1. Balance active and passive approaches for engagement

Active approaches are where you “intercept” customers, asking for feedback on things like sample rates, behaviour, or customer profile information. They are preferable to get a representative audience within the journey. However, if not done correctly, they can prevent your visitor from reaching their end goal and provide an unwanted hurdle.
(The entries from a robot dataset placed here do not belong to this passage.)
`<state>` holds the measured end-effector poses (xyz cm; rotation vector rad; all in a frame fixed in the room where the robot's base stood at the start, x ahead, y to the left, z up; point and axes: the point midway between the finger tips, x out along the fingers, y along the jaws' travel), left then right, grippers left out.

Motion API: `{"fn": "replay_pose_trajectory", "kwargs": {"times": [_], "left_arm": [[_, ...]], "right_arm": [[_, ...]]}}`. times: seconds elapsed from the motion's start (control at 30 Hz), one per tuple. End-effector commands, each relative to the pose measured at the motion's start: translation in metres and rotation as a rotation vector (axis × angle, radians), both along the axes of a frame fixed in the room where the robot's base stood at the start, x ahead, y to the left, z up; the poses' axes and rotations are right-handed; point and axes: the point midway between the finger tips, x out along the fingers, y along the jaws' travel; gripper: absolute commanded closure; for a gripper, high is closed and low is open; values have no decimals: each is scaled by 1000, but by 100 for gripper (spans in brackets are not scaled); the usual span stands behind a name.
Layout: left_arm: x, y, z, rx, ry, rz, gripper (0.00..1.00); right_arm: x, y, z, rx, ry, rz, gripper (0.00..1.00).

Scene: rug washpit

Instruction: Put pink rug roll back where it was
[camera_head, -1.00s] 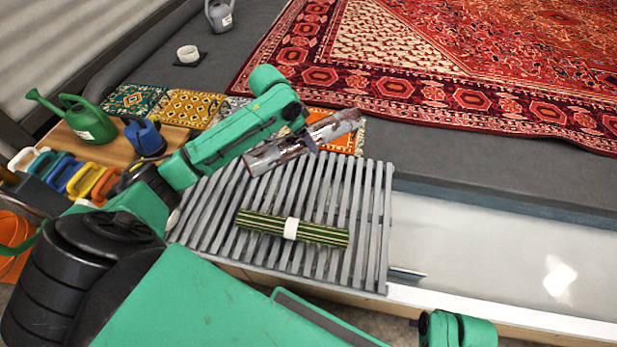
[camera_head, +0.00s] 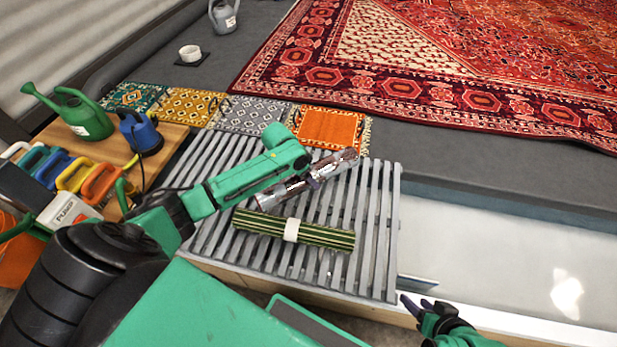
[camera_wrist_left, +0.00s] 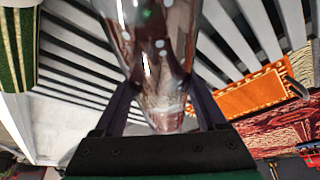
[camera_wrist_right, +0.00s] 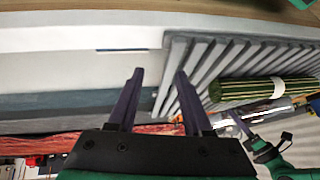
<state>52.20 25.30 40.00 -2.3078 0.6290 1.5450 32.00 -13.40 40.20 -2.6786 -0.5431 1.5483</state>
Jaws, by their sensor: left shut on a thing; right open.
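A glossy, plastic-wrapped roll (camera_head: 338,164) with brownish-pink and white patches, apparently the pink rug roll, is tilted over the grey slatted rack (camera_head: 382,230). My left gripper (camera_head: 313,183) is shut around its middle. The roll (camera_wrist_left: 158,45) also fills the space between the jaws in the left wrist view. I cannot tell whether it touches the slats. A green-and-yellow striped roll (camera_head: 260,223) with a white band lies on the rack just in front of it. My right gripper (camera_head: 412,304) is open and empty beside the rack's front right corner.
Small mats, including an orange one (camera_head: 330,128), lie along the rack's far edge. A wooden board (camera_head: 100,147) at left holds a green watering can (camera_head: 75,115) and a blue pump (camera_head: 140,133). A large red rug (camera_head: 440,60) lies behind. A pale basin (camera_head: 500,250) is at right.

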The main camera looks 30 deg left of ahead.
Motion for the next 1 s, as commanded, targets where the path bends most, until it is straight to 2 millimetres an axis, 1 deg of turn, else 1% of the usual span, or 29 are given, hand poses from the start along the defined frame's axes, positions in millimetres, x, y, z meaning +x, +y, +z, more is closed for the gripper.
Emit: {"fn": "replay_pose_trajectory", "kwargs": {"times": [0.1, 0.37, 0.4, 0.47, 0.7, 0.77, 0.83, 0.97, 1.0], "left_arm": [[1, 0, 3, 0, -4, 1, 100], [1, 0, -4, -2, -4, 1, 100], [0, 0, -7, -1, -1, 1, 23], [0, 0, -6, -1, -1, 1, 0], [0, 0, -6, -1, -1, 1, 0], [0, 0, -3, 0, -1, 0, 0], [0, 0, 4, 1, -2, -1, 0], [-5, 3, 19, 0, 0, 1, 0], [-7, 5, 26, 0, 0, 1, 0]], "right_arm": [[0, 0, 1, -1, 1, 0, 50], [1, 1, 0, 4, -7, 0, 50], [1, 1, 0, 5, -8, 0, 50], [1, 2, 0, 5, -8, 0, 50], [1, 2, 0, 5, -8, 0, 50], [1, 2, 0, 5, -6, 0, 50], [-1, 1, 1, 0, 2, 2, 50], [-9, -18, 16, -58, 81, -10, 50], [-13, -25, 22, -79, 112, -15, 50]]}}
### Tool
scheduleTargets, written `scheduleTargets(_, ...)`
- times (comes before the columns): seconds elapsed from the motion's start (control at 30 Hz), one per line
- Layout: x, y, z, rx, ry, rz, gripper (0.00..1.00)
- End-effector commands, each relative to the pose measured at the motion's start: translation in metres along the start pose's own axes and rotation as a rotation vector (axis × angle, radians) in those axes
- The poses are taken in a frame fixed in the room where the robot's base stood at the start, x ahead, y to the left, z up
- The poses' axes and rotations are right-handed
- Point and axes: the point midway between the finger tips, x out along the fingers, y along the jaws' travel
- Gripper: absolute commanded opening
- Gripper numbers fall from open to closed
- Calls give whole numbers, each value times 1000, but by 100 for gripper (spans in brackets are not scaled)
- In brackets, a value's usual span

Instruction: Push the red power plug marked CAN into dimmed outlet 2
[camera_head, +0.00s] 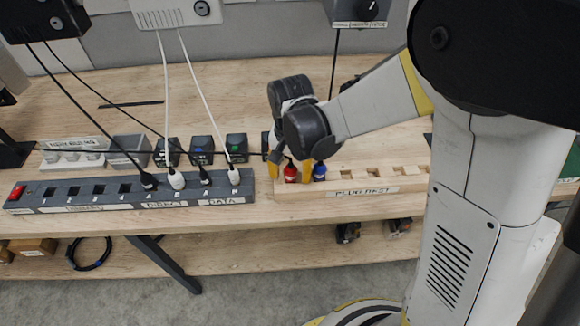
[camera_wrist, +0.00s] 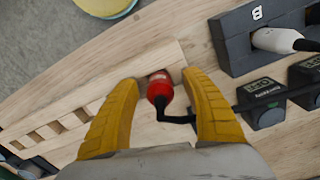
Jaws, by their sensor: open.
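The red plug (camera_head: 291,173) stands at the left end of the wooden plug rest (camera_head: 364,190); its marking is not readable. In the wrist view, the red plug (camera_wrist: 160,85) sits between the two yellow fingers of my gripper (camera_wrist: 163,80), with gaps on both sides. My gripper (camera_head: 288,168) is open and low over the rest in the head view. The grey power strip (camera_head: 150,205) lies to the left. Its left part has several empty outlets, and the second from the left (camera_head: 73,190) appears to be outlet 2.
A blue plug (camera_head: 319,171) stands just right of the red plug. White and black plugs with cords fill the strip's right part. A red switch (camera_head: 17,192) is at its left end. Several small adapters (camera_head: 202,151) stand behind the strip. A black cord leads from the red plug.

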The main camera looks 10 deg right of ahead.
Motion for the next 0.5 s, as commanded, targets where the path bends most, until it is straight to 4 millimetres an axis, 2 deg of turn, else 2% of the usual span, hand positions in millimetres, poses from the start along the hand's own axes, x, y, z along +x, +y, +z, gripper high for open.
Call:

Passive approaches (e.g. ever-present on the site or app) are easier on UX, and great for identifying pain points on the site, but usually are not representative in nature, as they rely on customer opt-in.

If you can be discreet, and still get the amount of data you need, then you are optimising for UX. However, if you find that you are not getting enough solid input, then turn up the dial on your engagement and move towards a more active approach.

2. Prevent repeated display to avoid bad user experience

Asking for feedback every single time a customer comes to your site or app (for active approaches) is bad practice and can damage user experience. It’s best to start discreet, say a 6 month period where you prevent repeated display, and then based on participation rates, move towards a more indiscreet approach such as a 30-day window. This way, you can find the perfect mix of UX and insight without starting out on the most disruptive foot.

3. Be precise in what you ask

While it may seem like a good idea to ask everything you have on your mind while you have an engaged site visitor that’s willing to talk to you, it is bad practice and can reduce response rates. Focus on the 3-5 most important questions in a journey. Also, with advancements in natural language processing and machine learning, technology can enable more conversational feedback collection that adapts to the customer’s responses. This allows you to ask only the important questions, and gets you more quickly to key insights without annoying your visitors with pointless questions.

4. Talk to the right visitors at the right time

Be sure that you are asking questions to a relevant audience within a relevant journey. Make sure you’ve mapped your various journeys first and understand what the objective is in each one. For example, the goals of a visitor coming to your site for support will be vastly different from those looking to buy, and you’ll want to gather different information in each one.